## To be done
Your task is to return the span of lines beginning at the one with "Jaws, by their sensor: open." and ending at the last line of the data, exactly as it stands.
========
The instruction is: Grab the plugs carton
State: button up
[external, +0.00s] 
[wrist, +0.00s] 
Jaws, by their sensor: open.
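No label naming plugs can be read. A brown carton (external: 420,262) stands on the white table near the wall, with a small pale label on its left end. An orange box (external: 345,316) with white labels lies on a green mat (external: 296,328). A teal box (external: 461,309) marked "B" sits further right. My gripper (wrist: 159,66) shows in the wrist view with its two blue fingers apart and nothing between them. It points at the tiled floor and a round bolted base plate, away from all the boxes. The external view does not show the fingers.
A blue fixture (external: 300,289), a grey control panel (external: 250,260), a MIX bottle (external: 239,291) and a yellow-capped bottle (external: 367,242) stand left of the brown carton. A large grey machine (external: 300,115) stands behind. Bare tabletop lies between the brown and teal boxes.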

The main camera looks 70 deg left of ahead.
========
## Expected answer
Jaws, by their sensor: open.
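No label naming plugs can be read. A brown carton (external: 420,262) stands on the white table near the wall, with a small pale label on its left end. An orange box (external: 345,316) with white labels lies on a green mat (external: 296,328). A teal box (external: 461,309) marked "B" sits further right. My gripper (wrist: 159,66) shows in the wrist view with its two blue fingers apart and nothing between them. It points at the tiled floor and a round bolted base plate, away from all the boxes. The external view does not show the fingers.
A blue fixture (external: 300,289), a grey control panel (external: 250,260), a MIX bottle (external: 239,291) and a yellow-capped bottle (external: 367,242) stand left of the brown carton. A large grey machine (external: 300,115) stands behind. Bare tabletop lies between the brown and teal boxes.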

The main camera looks 70 deg left of ahead.

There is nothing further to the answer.